Sometimes, he has. In March 2018, the president took the Pentagon, including Mattis and top generals, by surprise when he announced on Twitter that he was banning transgender people from serving in the military. Faced with a public fait accompli, Mattis and the generals couldn’t smother the idea quietly. They were able to water it down somewhat, but a version of the policy eventually went into effect.

In December 2018, Trump abruptly announced a military withdrawal from Syria via tweet. Aides, including then–National Security Adviser John Bolton, were able to mostly walk that back—but as we now know, this was really only a temporary victory, because Trump eventually followed through in October. (Unless, of course, he reverses that too; who can say?)

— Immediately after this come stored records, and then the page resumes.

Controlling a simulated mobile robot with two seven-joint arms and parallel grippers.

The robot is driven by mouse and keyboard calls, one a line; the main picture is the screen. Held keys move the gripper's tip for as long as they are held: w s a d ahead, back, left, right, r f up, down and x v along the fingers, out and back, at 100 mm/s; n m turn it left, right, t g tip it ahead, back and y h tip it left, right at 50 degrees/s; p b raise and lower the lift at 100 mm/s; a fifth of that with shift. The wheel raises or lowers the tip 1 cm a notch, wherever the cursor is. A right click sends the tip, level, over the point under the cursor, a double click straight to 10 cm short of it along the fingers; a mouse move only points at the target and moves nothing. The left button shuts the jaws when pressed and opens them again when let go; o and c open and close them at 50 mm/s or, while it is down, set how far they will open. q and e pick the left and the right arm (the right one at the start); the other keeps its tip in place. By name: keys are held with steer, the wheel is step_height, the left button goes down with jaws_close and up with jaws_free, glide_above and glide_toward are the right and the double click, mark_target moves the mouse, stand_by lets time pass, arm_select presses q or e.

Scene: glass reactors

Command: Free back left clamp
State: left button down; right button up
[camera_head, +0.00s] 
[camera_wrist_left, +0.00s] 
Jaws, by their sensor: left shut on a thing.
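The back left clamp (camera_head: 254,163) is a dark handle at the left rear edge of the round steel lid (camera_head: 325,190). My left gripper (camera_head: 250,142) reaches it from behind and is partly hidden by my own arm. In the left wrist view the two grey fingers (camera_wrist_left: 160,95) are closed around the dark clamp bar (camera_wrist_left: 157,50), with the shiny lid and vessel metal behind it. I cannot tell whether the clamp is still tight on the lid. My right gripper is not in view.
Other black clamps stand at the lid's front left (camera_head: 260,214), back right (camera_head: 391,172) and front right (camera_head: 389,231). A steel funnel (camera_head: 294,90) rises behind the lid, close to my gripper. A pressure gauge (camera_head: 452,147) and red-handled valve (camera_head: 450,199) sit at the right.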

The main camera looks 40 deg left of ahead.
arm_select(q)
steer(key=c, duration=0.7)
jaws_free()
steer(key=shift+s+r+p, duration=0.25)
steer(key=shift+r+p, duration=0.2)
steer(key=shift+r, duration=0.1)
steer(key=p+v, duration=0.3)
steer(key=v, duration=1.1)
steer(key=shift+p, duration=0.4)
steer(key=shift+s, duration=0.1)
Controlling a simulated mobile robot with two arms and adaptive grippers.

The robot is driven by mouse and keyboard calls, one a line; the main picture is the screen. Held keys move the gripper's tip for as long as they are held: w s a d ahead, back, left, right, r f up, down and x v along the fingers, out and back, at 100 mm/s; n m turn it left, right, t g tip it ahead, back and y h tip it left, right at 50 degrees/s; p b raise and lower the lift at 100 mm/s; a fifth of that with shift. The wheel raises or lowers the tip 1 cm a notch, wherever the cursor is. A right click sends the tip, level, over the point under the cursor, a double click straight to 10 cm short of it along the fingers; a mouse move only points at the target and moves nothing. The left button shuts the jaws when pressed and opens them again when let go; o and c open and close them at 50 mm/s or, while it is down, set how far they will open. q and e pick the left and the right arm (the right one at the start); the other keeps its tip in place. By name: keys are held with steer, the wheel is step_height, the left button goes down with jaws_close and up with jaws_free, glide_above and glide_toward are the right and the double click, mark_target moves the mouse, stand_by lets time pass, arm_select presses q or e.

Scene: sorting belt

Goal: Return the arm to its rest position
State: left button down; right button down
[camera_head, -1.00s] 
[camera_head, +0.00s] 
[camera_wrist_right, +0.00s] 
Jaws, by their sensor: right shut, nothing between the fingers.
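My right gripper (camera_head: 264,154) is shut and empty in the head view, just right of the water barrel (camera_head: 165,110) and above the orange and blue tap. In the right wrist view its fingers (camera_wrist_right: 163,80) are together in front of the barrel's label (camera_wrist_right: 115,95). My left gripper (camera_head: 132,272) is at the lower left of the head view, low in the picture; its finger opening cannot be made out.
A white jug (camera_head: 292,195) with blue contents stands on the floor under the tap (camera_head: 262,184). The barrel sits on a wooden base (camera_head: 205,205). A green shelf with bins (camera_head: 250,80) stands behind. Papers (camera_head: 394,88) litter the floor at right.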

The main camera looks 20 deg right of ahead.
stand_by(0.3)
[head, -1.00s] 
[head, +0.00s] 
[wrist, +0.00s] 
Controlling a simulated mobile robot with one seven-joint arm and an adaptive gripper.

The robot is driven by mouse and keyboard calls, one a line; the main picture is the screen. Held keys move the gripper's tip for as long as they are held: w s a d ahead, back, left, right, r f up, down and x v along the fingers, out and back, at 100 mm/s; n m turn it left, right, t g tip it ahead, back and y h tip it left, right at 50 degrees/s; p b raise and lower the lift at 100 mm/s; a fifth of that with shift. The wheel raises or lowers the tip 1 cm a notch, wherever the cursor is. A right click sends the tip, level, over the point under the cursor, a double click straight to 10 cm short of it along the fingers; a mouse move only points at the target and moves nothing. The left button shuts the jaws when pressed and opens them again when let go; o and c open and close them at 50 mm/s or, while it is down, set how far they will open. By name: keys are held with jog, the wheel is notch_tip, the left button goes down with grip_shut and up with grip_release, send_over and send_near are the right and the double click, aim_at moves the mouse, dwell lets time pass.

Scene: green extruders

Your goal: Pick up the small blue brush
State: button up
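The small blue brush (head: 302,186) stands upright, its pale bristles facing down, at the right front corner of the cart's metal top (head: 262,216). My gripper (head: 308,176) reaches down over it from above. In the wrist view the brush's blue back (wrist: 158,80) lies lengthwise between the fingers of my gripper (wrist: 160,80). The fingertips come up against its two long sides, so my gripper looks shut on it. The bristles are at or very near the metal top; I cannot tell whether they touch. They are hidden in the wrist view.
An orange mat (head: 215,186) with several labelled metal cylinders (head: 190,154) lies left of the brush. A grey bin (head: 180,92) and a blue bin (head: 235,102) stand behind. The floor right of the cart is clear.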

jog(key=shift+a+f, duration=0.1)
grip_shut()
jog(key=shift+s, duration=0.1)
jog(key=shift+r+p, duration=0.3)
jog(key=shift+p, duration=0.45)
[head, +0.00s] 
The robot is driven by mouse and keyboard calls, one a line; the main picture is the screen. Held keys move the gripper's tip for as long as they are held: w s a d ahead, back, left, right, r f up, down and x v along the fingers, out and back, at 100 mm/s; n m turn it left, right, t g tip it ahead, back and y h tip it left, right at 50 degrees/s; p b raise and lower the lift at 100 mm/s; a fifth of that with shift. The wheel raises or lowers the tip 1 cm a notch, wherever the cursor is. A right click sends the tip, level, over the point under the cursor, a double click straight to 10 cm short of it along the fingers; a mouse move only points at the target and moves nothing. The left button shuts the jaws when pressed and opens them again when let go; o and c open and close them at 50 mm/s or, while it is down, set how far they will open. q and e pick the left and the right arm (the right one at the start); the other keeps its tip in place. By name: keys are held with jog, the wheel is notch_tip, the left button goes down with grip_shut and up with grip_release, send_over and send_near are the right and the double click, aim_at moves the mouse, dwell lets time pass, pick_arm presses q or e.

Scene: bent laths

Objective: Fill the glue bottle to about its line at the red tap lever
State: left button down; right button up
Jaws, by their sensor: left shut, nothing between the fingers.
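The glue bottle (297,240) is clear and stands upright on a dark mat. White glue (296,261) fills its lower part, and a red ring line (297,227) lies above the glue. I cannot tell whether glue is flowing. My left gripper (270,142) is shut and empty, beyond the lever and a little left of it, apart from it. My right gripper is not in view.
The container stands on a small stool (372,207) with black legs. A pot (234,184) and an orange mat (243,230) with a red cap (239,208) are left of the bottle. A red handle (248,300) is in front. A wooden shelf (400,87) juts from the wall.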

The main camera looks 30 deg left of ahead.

The way the government bureaucracy leaps to react when Trump tweets these orders creates an awkward situation for the government’s lawyers at the Justice Department, who have repeatedly argued in court that the president’s tweets should not be taken either seriously or literally if they undercut the legitimacy of government actions. (In July, a federal judge reamed out a team of government lawyers after they agreed to drop a quest to include a citizenship question on the U.S. census, only to have the president tweet that he was not dropping the matter.) Federal judges may, on occasion, be willing to believe that the president’s tweets aren’t what matter. But executive-branch officials know better. Nothing seems to get them moving faster than a tweet.

The Yovanovitch deposition contained one more sign of just how far this obsession with Twitter has infiltrated their approach to politics. Baffled by the attacks on her, the ambassador consulted Gordon Sondland, a political appointee who is ambassador to the European Union, for advice.

“He said, you know, you need to go big or go home,” she recalled. “You need to, you know, tweet out there that you support the president, and that all these are lies and everything else.”

Yovanovitch, taken aback, did not act on the advice. A month later, she was recalled by her bosses in Washington, desperate to get her out of the country before a presidential tweet fusillade struck the U.S. embassy in Kiev.